** START **

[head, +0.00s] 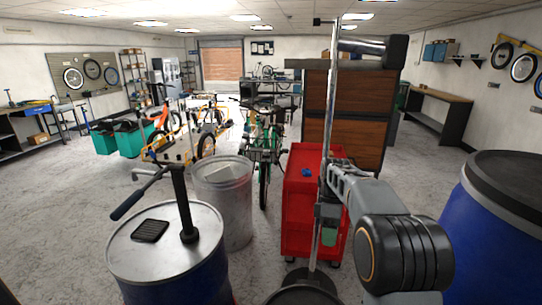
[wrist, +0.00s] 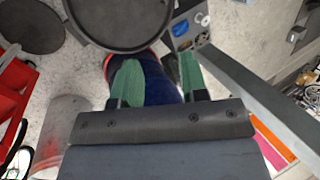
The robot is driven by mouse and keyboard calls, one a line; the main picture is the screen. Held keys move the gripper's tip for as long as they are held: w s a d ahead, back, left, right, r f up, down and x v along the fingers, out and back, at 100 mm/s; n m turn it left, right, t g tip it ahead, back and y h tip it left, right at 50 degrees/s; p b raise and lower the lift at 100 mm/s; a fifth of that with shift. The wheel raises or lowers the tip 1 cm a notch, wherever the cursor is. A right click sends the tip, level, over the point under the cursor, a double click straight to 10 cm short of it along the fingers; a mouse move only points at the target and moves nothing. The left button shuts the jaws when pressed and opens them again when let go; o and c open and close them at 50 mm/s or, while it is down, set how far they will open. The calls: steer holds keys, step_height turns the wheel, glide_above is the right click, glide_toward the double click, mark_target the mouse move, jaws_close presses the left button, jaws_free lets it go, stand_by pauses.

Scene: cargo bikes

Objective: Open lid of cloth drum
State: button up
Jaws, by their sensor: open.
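A dark round lid (wrist: 120,18) shows at the top of the wrist view, cut off by the frame edge. A dark blue body with a red edge (wrist: 160,88) shows below it and between my fingers; I take this to be the cloth drum. A dark round top (head: 303,296), apparently the same lid, is cut off at the bottom of the head view. The lid looks shut. My gripper (wrist: 157,82) has green fingers spread apart with nothing held. In the head view my gripper (head: 329,236) hangs near the chrome pole; its gap to the lid is unclear.
A blue drum (head: 165,243) with a handlebar on top stands left, beside a grey metal bin (head: 224,205). A red cart (head: 300,175) and chrome stand pole (head: 328,120) are close to my arm. A black-lidded blue drum (head: 500,225) stands right.

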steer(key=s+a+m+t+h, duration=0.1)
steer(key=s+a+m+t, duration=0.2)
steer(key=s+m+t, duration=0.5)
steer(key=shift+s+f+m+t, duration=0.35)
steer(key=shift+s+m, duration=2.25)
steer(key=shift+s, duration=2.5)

** END **

» DIRECTIONS FOR THIS TASK
Your copy of the data above should match it exactly, except that pictures are left out.

» COMPLETED EXERCISE
[head, +0.00s] 
[wrist, +0.00s] 
The robot is driven by mouse and keyboard calls, one a line; the main picture is the screen. Held keys move the gripper's tip for as long as they are held: w s a d ahead, back, left, right, r f up, down and x v along the fingers, out and back, at 100 mm/s; n m turn it left, right, t g tip it ahead, back and y h tip it left, right at 50 degrees/s; p b raise and lower the lift at 100 mm/s; a fifth of that with shift. The wheel raises or lowers the tip 1 cm a notch, wherever the cursor is. A right click sends the tip, level, over the point under the cursor, a double click straight to 10 cm short of it along the fingers; a mouse move only points at the target and moves nothing. The left button shuts the jaws when pressed and opens them again when let go; o and c open and close them at 50 mm/s or, while it is down, set how far they will open. The calls: steer holds keys, step_height turns the wheel, glide_above is the right click, glide_toward the double click, mark_target the mouse move, jaws_close presses the left button, jaws_free lets it go, stand_by pauses.

Scene: cargo bikes

Objective: Open lid of cloth drum
State: button up
Jaws, by their sensor: open.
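A dark round lid (wrist: 120,18) shows at the top of the wrist view, cut off by the frame edge. A dark blue body with a red edge (wrist: 160,88) shows below it and between my fingers; I take this to be the cloth drum. A dark round top (head: 303,296), apparently the same lid, is cut off at the bottom of the head view. The lid looks shut. My gripper (wrist: 157,82) has green fingers spread apart with nothing held. In the head view my gripper (head: 329,236) hangs near the chrome pole; its gap to the lid is unclear.
A blue drum (head: 165,243) with a handlebar on top stands left, beside a grey metal bin (head: 224,205). A red cart (head: 300,175) and chrome stand pole (head: 328,120) are close to my arm. A black-lidded blue drum (head: 500,225) stands right.

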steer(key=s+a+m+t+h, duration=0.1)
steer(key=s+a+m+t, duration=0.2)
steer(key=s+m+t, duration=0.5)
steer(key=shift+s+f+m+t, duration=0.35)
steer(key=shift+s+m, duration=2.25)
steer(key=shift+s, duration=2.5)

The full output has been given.